= Instruction =
Repeat the material exactly, every line of it.

##### Data excerpt #####

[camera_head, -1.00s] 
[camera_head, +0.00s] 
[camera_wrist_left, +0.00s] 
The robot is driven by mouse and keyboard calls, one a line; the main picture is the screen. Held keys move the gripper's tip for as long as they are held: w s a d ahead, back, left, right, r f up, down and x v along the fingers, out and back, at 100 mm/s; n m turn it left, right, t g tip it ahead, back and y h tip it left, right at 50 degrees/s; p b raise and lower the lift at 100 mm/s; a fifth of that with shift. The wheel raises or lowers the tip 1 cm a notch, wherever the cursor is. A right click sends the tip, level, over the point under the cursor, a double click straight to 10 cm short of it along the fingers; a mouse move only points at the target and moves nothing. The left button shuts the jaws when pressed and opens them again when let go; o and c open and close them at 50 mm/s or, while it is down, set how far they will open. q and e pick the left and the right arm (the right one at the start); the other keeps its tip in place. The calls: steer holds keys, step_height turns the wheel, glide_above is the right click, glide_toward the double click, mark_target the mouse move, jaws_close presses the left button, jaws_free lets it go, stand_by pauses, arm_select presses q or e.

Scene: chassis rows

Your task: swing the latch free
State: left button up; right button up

#####

= Solution to this exercise =
[camera_head, -1.00s] 
[camera_head, +0.00s] 
[camera_wrist_left, +0.00s] 
The robot is driven by mouse and keyboard calls, one a line; the main picture is the screen. Held keys move the gripper's tip for as long as they are held: w s a d ahead, back, left, right, r f up, down and x v along the fingers, out and back, at 100 mm/s; n m turn it left, right, t g tip it ahead, back and y h tip it left, right at 50 degrees/s; p b raise and lower the lift at 100 mm/s; a fifth of that with shift. The wheel raises or lowers the tip 1 cm a notch, wherever the cursor is. A right click sends the tip, level, over the point under the cursor, a double click straight to 10 cm short of it along the fingers; a mouse move only points at the target and moves nothing. The left button shuts the jaws when pressed and opens them again when let go; o and c open and close them at 50 mm/s or, while it is down, set how far they will open. q and e pick the left and the right arm (the right one at the start); the other keeps its tip in place. The calls: steer holds keys, step_height turns the wheel, glide_above is the right click, glide_toward the double click, mark_target the mouse move, jaws_close presses the left button, jaws_free lets it go, stand_by pauses, arm_select presses q or e.

Scene: chassis rows

Your task: swing the latch free
State: left button up; right button up

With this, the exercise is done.